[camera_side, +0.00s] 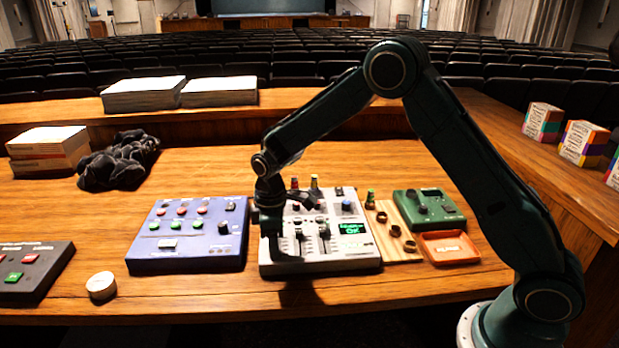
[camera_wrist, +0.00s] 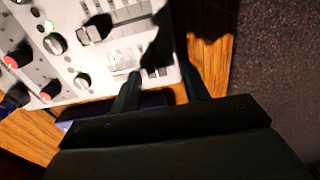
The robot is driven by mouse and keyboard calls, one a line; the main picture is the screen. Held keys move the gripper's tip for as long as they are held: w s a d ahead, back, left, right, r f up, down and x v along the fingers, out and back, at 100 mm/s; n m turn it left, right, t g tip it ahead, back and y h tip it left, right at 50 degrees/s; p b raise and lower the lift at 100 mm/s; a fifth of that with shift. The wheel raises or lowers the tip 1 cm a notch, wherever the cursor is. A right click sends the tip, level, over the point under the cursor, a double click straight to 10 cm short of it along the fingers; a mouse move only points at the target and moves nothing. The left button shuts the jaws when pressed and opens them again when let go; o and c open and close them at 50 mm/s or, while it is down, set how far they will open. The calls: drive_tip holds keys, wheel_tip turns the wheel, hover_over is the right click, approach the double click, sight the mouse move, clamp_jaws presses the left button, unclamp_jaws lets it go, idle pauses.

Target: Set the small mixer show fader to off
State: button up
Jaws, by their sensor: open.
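The small mixer (camera_side: 352,266) is a pale grey box with a green lit display, in the middle of the desk in the side view. Its face (camera_wrist: 112,62) fills the upper left of the wrist view, with knobs, slots and a dark fader cap (camera_wrist: 95,29). Two fader caps (camera_side: 324,231) show on its front half in the side view. I cannot read which one is the show fader. My gripper (camera_side: 273,246) is at the mixer's left front, low, and hides that corner. Its fingers (camera_wrist: 159,72) are apart and empty, near the mixer's edge.
A blue control box (camera_side: 190,262) stands close on the left. A wooden board with rings (camera_side: 395,240), a green device (camera_side: 430,208) and an orange tray (camera_side: 450,247) stand on the right. Bare desk lies in front.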

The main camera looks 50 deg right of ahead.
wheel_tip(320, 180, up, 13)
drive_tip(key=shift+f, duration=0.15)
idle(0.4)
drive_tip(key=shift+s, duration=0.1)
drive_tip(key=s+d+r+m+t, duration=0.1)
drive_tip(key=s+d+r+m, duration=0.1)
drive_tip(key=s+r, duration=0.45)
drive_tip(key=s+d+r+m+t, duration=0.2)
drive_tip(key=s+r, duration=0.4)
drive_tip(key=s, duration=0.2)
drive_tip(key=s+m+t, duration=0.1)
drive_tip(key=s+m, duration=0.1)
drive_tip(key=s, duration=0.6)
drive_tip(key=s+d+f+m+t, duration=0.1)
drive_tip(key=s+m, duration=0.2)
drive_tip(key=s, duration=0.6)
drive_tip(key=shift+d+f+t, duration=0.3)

-=-=-=-=-

§ **GOAL**
All the lines above are to be given again exactly as they read, with the pictures removed.

§ **FINISHED TASK**
[camera_side, +0.00s] 
[camera_wrist, +0.00s] 
The robot is driven by mouse and keyboard calls, one a line; the main picture is the screen. Held keys move the gripper's tip for as long as they are held: w s a d ahead, back, left, right, r f up, down and x v along the fingers, out and back, at 100 mm/s; n m turn it left, right, t g tip it ahead, back and y h tip it left, right at 50 degrees/s; p b raise and lower the lift at 100 mm/s; a fifth of that with shift. The wheel raises or lowers the tip 1 cm a notch, wherever the cursor is. A right click sends the tip, level, over the point under the cursor, a double click straight to 10 cm short of it along the fingers; a mouse move only points at the target and moves nothing. The left button shuts the jaws when pressed and opens them again when let go; o and c open and close them at 50 mm/s or, while it is down, set how far they will open. The calls: drive_tip holds keys, wheel_tip turns the wheel, hover_over is the right click, approach the double click, sight the mouse move, clamp_jaws presses the left button, unclamp_jaws lets it go, idle pauses.

Target: Set the small mixer show fader to off
State: button up
Jaws, by their sensor: open.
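The small mixer (camera_side: 352,266) is a pale grey box with a green lit display, in the middle of the desk in the side view. Its face (camera_wrist: 112,62) fills the upper left of the wrist view, with knobs, slots and a dark fader cap (camera_wrist: 95,29). Two fader caps (camera_side: 324,231) show on its front half in the side view. I cannot read which one is the show fader. My gripper (camera_side: 273,246) is at the mixer's left front, low, and hides that corner. Its fingers (camera_wrist: 159,72) are apart and empty, near the mixer's edge.
A blue control box (camera_side: 190,262) stands close on the left. A wooden board with rings (camera_side: 395,240), a green device (camera_side: 430,208) and an orange tray (camera_side: 450,247) stand on the right. Bare desk lies in front.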

The main camera looks 50 deg right of ahead.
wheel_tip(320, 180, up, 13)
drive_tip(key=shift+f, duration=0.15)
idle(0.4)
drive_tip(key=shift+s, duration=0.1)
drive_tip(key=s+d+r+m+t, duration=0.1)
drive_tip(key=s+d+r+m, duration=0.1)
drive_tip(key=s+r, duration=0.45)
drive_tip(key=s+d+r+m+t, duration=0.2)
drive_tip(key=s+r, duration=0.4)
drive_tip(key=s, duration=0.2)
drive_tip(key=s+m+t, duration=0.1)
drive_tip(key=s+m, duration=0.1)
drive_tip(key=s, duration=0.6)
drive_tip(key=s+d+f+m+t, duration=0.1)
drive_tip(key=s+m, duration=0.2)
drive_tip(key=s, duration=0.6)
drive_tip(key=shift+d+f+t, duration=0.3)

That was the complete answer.